AIM OF THE TASK
Extract the listing in its entirety, keeping each line identical to the original.

DATA LINES
★ ★ ★ ★ ★

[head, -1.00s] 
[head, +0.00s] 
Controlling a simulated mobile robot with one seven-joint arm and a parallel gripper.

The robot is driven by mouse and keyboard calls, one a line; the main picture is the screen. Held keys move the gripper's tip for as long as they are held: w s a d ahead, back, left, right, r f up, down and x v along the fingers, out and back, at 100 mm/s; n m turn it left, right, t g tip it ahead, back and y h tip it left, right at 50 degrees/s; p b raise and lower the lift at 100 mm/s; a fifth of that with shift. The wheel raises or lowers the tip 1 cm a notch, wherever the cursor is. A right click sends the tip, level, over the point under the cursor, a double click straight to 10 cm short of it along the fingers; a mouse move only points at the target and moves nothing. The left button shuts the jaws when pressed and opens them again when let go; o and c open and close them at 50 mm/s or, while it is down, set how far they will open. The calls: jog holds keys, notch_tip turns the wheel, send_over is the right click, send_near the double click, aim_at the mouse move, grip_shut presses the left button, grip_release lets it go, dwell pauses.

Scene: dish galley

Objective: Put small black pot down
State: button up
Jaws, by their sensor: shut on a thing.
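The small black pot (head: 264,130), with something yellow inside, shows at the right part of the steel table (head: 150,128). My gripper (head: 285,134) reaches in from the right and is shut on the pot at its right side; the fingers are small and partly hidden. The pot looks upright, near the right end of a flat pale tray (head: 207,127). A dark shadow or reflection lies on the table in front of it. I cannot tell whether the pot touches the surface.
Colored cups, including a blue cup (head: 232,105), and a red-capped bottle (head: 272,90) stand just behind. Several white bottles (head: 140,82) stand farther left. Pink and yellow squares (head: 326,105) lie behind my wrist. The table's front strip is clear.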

★ ★ ★ ★ ★

RESPONSE TO THE EXERCISE
[head, -1.00s] 
[head, +0.00s] 
Controlling a simulated mobile robot with one seven-joint arm and a parallel gripper.

The robot is driven by mouse and keyboard calls, one a line; the main picture is the screen. Held keys move the gripper's tip for as long as they are held: w s a d ahead, back, left, right, r f up, down and x v along the fingers, out and back, at 100 mm/s; n m turn it left, right, t g tip it ahead, back and y h tip it left, right at 50 degrees/s; p b raise and lower the lift at 100 mm/s; a fifth of that with shift. The wheel raises or lowers the tip 1 cm a notch, wherever the cursor is. A right click sends the tip, level, over the point under the cursor, a double click straight to 10 cm short of it along the fingers; a mouse move only points at the target and moves nothing. The left button shuts the jaws when pressed and opens them again when let go; o and c open and close them at 50 mm/s or, while it is down, set how far they will open. The calls: jog holds keys, notch_tip turns the wheel, send_over is the right click, send_near the double click, aim_at the mouse move, grip_shut presses the left button, grip_release lets it go, dwell pauses.

Scene: dish galley

Objective: Put small black pot down
State: button up
Jaws, by their sensor: shut on a thing.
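The small black pot (head: 264,130), with something yellow inside, shows at the right part of the steel table (head: 150,128). My gripper (head: 285,134) reaches in from the right and is shut on the pot at its right side; the fingers are small and partly hidden. The pot looks upright, near the right end of a flat pale tray (head: 207,127). A dark shadow or reflection lies on the table in front of it. I cannot tell whether the pot touches the surface.
Colored cups, including a blue cup (head: 232,105), and a red-capped bottle (head: 272,90) stand just behind. Several white bottles (head: 140,82) stand farther left. Pink and yellow squares (head: 326,105) lie behind my wrist. The table's front strip is clear.

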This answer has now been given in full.